TASK REQUIREMENTS:
Begin with the line that contains "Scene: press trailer" and end with the line that contains "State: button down", transcribing exactly each line in that stretch and no other.

DATA PROVIDED:

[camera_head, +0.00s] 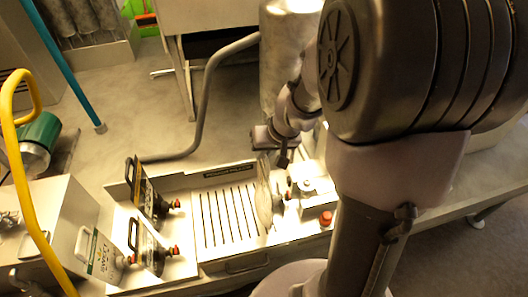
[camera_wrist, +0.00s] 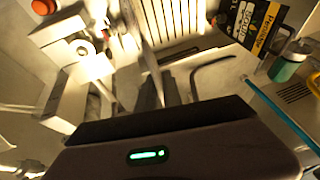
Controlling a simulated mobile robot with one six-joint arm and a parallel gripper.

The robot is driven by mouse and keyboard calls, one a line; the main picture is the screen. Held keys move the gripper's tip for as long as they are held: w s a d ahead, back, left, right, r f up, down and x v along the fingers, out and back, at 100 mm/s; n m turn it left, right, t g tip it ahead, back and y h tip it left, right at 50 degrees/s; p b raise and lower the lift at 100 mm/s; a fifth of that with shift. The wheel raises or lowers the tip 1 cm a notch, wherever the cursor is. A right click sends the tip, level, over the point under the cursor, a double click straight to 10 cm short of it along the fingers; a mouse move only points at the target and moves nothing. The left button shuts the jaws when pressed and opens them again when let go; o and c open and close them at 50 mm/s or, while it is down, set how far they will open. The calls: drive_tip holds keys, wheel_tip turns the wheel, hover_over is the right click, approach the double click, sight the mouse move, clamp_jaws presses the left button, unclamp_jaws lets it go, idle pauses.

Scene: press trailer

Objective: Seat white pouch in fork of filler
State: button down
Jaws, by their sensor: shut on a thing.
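The white pouch (camera_head: 264,196) hangs roughly upright below my gripper (camera_head: 272,149), over the right end of the slotted tray. In the wrist view the pouch (camera_wrist: 147,32) shows nearly edge-on beyond my dark fingers (camera_wrist: 160,92), which are shut on its top. The white filler (camera_head: 312,184) stands just right of the pouch, with small dark fittings facing it. The filler also shows in the wrist view (camera_wrist: 72,50), left of the pouch. The fork is too small and shaded to make out, and I cannot tell whether the pouch touches it.
Two dark pouches with handles (camera_head: 149,193) and a white-green pouch (camera_head: 100,256) stand left of the slotted tray (camera_head: 225,214). A red button (camera_head: 326,218) sits by the filler. A grey bent pipe (camera_head: 207,95) and a yellow rail (camera_head: 22,165) rise nearby.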

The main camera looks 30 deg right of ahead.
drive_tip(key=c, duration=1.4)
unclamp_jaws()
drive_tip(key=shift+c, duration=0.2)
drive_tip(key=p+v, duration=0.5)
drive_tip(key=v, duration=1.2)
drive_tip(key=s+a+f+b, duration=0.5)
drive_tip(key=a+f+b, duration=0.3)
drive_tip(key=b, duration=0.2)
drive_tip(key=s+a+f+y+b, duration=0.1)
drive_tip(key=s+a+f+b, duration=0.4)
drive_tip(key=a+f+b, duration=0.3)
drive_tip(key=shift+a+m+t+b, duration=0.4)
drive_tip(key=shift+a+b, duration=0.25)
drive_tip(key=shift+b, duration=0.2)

EXERCISE RESPONSE:
Scene: press trailer

Objective: Seat white pouch in fork of filler
State: button down

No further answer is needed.